The prospect of Shirley Manson singing “This Little Light of Mine” certainly has wicked potential. The Garbage frontwoman folds that child’s hymn into the final minutes of “Beloved Freak,” the last song on Not Your Kind of People, the band’s fifth album and first in seven years. Rising out of post-Lilith Fair ‘90s alt-rock, the Scottish singer/songwriter brought an outlandish sensibility to that decade’s girl power movement, building on the edgier breakthroughs on Liz Phair and PJ Harvey. Manson sang about sex and power like she was the woman who inspired every Nine Inch Nails song, except instead of tormented, she sounded like she was having a blast tormenting whoever the “you” was in her songs. And the band of producers—Butch Vig, Duke Erikson and Steve Marker—churned out a kind of bubblegum industrial that may have predicted the supercompressed radio hits of the 2000s, but they also bolstered Manson’s power plays without sacrificing her personality, her femininity, or her pop perversions. She was, in short, one of the most complex and compelling rock stars of the 1990s.
So Manson, who famously included a reference to golden showers in Garbage’s biggest hit, ought to make “This Little Light of Mine” sound deliciously twisted or at least newly subversive, a poke in the eye to all the pieties the song represents. But she played “Beloved Freak” perfectly straight, fashioning an anthem of be-yourself individuality with all the good intentions, but none of the fab flashiness, of a Lady Gaga deep-album cut. In this context, “Light” is a headslapper, so solemn and earnest and obvious that it plays like a punchline that Manson herself isn’t in on. Which is odd because Manson usually presents herself as a commanding and controlling presence.
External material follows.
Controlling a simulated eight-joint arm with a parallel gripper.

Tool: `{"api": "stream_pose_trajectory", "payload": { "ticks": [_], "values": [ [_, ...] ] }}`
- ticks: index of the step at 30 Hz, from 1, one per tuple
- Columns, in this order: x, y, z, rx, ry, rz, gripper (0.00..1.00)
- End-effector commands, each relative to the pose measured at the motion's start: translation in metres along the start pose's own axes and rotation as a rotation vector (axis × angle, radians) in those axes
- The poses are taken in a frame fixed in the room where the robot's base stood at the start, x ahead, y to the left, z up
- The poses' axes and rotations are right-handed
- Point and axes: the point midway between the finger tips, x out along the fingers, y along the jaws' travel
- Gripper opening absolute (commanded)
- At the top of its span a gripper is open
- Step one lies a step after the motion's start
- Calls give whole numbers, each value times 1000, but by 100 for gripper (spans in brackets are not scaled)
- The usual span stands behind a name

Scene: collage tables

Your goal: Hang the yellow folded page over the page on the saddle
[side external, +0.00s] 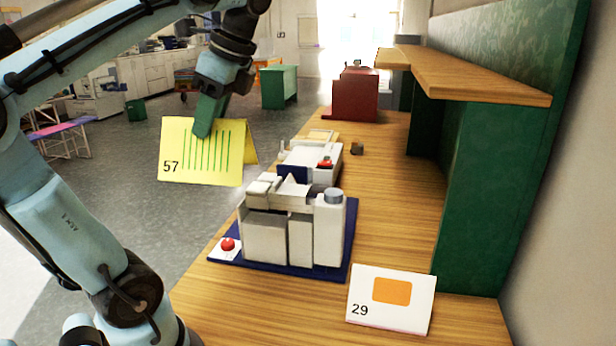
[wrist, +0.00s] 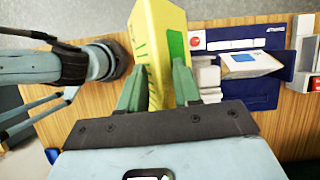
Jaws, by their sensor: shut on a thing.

“Beloved Freak” is a sad end to an album that strives to be topical, to be relevant—to really, truly mean something in 2012. It may be among the most desperate comebacks in recent memory, and therefore one of the least successful: Everything from the stilted production to Manson’s lyrics to that awful album cover seems hopelessly mired in 1998. What sounded “ahead of its time” circa Version 2.0, their best and most long-lived album, sounds about as timely as an AOL Installer CD circa version 5.0.
Manson can still write a disarming hook, and she can almost sell a line like “It’s a bloody war
of attrition.” She still inhabits her songs bravely and brazenly, which elevates otherwise lackluster material like “Blood for Poppies” and “Man on a Wire.” But that gaze-commanding presence used to be an extension of the songs themselves and not a means of compensation. But even during the album’s high points, her melodies are usually obstructed, not reinforced by the busybody production, which is garish and distracting without contributing a memorable riff or groove.
But more than their tired beats and OCD production, what really sinks Not Your Kind of People is the sad fact that in 2012, Garbage have relinquished their role as provocateurs. Rather than upend expectations of female-driven rock or smuggle darker realities/fantasies onto the radio (or whatever is the present-day equivalent), the band is content to nod toward ideas of nonconformity and individualism without enacting them lyrically or musically.